Begin at the line containing "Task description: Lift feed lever" in the entries below and end at the line containing "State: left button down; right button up"; transcribe that range exactly and nothing outside it.

Dataset records
══════
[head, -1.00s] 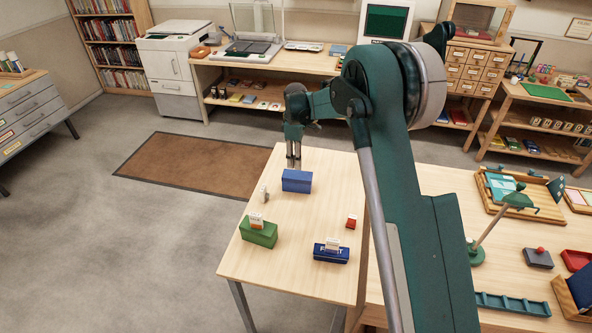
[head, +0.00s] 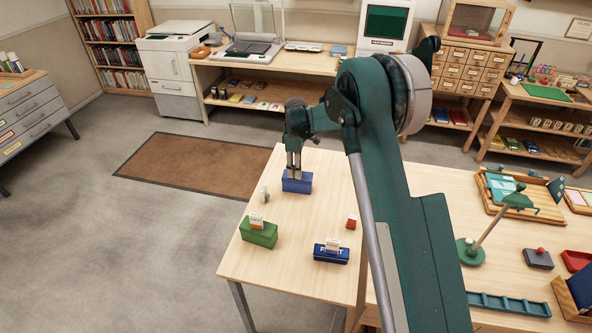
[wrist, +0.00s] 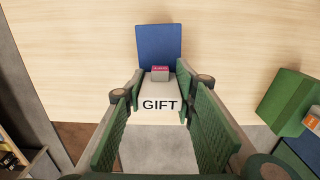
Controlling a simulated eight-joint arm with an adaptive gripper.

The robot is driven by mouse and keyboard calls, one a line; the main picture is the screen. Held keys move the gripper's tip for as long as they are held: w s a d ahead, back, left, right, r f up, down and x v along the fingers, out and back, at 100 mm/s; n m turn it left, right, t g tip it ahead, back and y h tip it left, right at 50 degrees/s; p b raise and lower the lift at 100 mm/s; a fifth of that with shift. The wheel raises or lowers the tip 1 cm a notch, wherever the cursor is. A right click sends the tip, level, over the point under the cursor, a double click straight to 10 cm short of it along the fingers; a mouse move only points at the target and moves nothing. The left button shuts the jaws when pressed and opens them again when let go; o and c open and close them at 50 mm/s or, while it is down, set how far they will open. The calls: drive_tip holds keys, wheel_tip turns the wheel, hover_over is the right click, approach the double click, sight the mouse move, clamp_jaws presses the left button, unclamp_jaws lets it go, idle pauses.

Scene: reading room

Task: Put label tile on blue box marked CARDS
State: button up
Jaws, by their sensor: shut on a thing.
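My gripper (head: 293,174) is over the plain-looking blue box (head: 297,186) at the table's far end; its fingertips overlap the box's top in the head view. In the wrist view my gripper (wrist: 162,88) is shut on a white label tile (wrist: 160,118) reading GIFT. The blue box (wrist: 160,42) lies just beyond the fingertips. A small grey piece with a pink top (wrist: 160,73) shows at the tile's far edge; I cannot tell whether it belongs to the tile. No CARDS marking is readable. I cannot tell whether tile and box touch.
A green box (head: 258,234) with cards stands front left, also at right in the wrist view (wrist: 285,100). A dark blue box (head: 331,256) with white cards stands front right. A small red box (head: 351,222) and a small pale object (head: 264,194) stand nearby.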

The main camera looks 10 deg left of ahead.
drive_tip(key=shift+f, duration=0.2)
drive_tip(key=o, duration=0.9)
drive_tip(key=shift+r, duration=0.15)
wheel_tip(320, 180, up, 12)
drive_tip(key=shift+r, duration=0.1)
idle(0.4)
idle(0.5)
══════
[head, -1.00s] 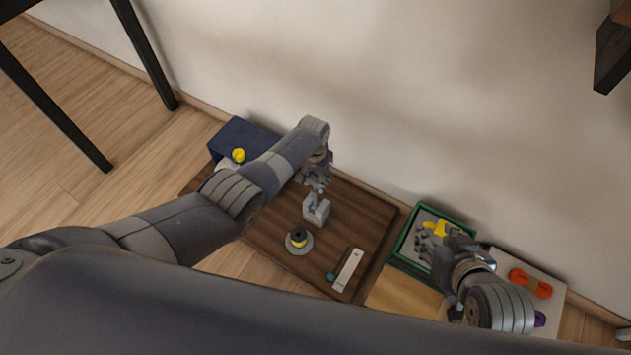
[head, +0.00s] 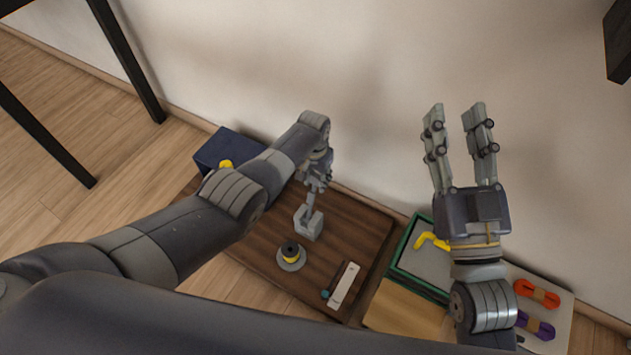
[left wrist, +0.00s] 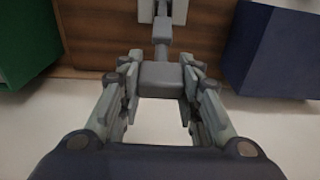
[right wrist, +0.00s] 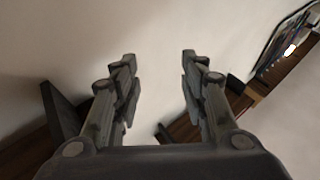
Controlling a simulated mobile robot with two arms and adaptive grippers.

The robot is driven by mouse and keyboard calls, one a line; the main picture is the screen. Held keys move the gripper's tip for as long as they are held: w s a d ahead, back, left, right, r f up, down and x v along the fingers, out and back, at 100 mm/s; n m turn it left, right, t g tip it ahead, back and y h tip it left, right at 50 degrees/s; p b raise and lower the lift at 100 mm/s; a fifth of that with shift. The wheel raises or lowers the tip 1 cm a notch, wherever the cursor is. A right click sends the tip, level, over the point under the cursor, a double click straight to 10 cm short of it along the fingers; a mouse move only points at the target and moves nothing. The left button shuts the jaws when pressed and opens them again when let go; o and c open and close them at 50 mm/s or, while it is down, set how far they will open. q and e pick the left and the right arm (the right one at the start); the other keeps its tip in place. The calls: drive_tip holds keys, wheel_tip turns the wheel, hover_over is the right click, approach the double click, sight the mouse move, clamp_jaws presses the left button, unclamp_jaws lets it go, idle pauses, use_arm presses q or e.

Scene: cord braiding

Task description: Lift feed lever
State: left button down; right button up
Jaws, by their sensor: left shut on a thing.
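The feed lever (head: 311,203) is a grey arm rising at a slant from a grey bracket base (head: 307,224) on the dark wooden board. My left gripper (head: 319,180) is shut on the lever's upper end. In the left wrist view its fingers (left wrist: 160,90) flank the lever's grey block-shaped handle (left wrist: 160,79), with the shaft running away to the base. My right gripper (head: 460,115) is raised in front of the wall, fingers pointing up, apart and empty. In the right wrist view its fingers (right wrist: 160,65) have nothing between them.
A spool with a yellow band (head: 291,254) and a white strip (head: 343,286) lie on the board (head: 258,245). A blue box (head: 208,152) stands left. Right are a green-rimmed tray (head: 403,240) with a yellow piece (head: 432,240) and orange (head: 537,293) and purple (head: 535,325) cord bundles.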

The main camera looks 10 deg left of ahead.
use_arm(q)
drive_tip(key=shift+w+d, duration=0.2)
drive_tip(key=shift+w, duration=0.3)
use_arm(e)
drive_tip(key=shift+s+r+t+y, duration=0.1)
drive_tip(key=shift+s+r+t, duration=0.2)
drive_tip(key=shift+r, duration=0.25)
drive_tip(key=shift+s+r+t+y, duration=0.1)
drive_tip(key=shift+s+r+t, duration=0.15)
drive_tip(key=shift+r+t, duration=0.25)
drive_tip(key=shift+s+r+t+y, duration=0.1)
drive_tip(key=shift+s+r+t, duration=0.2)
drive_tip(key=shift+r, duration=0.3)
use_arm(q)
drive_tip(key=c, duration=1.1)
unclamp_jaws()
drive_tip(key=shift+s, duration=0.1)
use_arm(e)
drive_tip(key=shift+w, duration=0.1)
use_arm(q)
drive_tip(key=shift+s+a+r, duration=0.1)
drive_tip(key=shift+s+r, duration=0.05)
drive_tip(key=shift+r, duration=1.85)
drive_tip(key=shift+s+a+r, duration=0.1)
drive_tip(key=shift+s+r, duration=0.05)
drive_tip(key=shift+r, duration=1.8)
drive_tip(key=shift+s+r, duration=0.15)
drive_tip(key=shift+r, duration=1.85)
══════
Output for this task
Task description: Lift feed lever
State: left button down; right button up

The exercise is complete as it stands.